Need to sneak your UAV in under or over the radar? Try using subs or balloons like the Navy does

2 min read

U.S. Navy Starts Delivering Drones Using Balloons and Submarines

A few years ago when we visited AUVSI, the big conference organized by the Association for Unmanned Vehicle Systems International, we took a look at some of the vaguely nutty ways that UAVs are landed. Launching is generally more straightforward, unless you need to be stealthy about it, which is why the U.S. Navy is looking to submerged submarines and high-altitude balloons to deliver drones.

Drones launched from subs is a fairly obvious good idea for over-the-horizon reconnaissance, but making it happen is tricky. Drones tend to be small, relatively fragile little things that don't react well to being dumped out of a submarine into the ocean, so Raytheon had to get clever. They've developed a canister that can be flushed out of a sub's trash disposal unit of all places, and inside is a UAV, all snug and warm and dry. The canister gradually floats to the surface, orients itself, and the UAV gets ejected up and out and goes on its merry way. The UAV inside the canister is AeroVironment's Switchblade, which, with its small size and nifty folding wings, is perfect for the job.
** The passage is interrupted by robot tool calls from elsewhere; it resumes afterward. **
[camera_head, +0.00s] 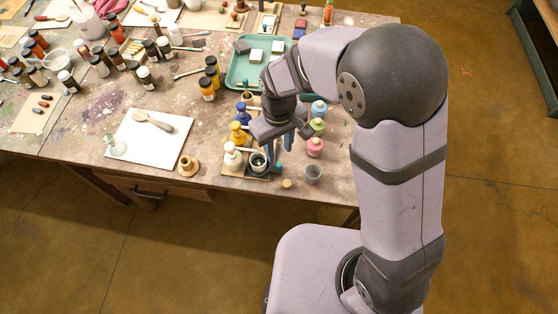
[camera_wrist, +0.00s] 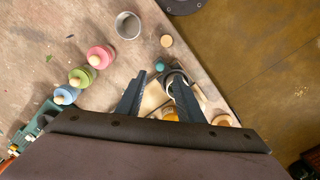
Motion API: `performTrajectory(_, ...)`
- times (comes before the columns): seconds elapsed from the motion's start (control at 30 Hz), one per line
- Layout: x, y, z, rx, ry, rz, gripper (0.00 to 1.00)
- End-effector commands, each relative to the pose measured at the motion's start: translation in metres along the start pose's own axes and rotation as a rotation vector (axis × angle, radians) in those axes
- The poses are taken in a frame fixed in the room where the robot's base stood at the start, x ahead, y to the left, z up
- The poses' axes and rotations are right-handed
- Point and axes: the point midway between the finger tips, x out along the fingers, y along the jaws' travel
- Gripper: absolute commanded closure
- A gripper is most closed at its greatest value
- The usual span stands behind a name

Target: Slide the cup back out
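A small light-rimmed cup (camera_head: 258,161) with a dark inside stands at the front of the pump bottles, on a dark patch at the front of the wooden board (camera_head: 232,175). In the wrist view the cup (camera_wrist: 177,82) shows beyond and partly behind my right finger. My gripper (camera_wrist: 157,76) is open with its fingers apart, pointing down near the cup. In the head view my gripper (camera_head: 281,146) is just behind and to the right of the cup. I cannot tell whether a finger touches the cup.
Pink (camera_head: 315,147), green (camera_head: 317,126) and blue (camera_head: 319,108) jars stand to the right. A grey cup (camera_head: 313,173) and round wooden piece (camera_head: 287,184) are near the front edge.

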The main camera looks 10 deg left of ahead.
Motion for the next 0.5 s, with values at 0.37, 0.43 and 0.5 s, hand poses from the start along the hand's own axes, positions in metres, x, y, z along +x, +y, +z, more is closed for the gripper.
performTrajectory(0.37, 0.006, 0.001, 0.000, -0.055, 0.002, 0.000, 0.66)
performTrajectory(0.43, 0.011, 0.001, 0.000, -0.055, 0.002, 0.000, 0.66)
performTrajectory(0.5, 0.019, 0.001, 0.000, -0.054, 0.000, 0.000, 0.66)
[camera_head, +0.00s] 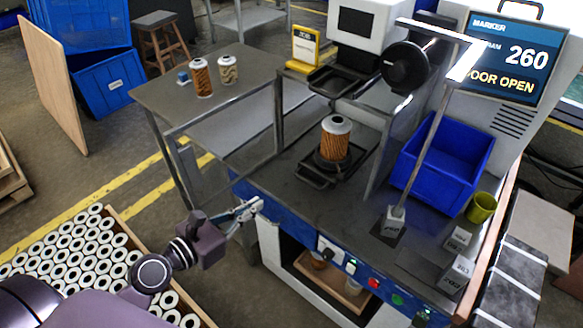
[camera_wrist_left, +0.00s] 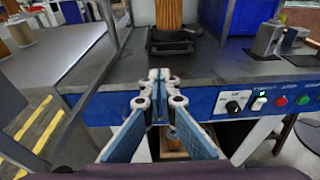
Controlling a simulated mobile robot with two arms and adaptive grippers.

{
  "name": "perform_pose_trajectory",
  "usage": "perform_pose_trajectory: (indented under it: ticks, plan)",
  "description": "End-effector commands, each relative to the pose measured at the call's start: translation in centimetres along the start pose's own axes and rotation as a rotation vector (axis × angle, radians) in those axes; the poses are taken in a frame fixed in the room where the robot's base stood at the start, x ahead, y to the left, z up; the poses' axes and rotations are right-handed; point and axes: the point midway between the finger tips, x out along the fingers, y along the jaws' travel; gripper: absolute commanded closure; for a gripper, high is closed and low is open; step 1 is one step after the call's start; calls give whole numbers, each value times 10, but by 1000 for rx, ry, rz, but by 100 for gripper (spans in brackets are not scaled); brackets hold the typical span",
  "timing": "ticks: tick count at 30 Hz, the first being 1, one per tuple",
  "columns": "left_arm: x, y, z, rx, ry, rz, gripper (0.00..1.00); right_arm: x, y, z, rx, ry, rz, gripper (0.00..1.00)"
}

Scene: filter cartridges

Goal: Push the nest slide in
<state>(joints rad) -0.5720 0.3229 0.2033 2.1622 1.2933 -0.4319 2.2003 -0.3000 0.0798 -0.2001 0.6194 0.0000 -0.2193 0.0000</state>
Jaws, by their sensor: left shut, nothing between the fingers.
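The nest slide (camera_head: 318,178) is a dark tray with a handle at its front, standing out on the bench top below the marker head. An orange-brown filter cartridge (camera_head: 335,140) with a white top stands upright in it. In the left wrist view the slide (camera_wrist_left: 172,42) and the lower part of the cartridge (camera_wrist_left: 169,14) are straight ahead, past the fingertips. My left gripper (camera_head: 258,203) is shut and empty, at the bench's front edge, apart from the slide; it also shows in the left wrist view (camera_wrist_left: 161,76). My right gripper is not in view.
The marker screen (camera_head: 515,55) reads "260" and "DOOR OPEN". A blue bin (camera_head: 445,158) and a lamp arm stand right of the slide. A grey side table (camera_head: 205,100) holds two cartridges. A crate of cartridges (camera_head: 115,215) is at lower left. Buttons line the bench front.

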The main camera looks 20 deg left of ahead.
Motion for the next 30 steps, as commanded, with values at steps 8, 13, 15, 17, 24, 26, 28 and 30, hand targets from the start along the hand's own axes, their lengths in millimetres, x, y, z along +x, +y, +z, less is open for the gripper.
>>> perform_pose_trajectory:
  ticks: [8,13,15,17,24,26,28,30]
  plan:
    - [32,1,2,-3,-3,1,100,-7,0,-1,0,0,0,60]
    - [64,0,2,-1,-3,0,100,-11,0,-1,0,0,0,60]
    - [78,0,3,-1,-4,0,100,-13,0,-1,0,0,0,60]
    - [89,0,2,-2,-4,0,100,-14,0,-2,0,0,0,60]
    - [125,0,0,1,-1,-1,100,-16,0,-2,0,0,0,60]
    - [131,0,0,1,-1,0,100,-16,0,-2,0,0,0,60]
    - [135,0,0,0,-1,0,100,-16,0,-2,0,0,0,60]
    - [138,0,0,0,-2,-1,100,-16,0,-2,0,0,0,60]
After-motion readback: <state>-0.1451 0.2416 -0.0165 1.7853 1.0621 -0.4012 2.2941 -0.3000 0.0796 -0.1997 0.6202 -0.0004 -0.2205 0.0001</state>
So that's one way of stealthily deploying a drone, but an even wilder way is by using a high-altitude weather balloon with a drone stapled to it, with drones stapled to it. Nope, that's not a typo: The Naval Research Laboratory has been using weather balloons to carry a medium-sized Tempest UAV up to 60,000 feet, and the Tempest UAV itself is carrying a pair of tiny little CICADA (Close-In Covert Autonomous Disposable Aircraft ) drones underneath its wings. Look:

The Tempest can travel up to 30 miles and deploy the CICADAs as gliders, which can then land within 15 feet of their target coordinates. Each CICADA can carry a variety of sensor payloads, and as the name implies, they're designed to be cheap and disposable: The airframe is actually just a custom printed circuit board.

This balloon launch multi-drone thing in particular is very cool, since whatever you attach to the balloon can use its engine purely for range as opposed to altitude. And dropping off these little microdrones to get in and do the dirty work saves a bunch of money and adds that much more versatility to the entire system.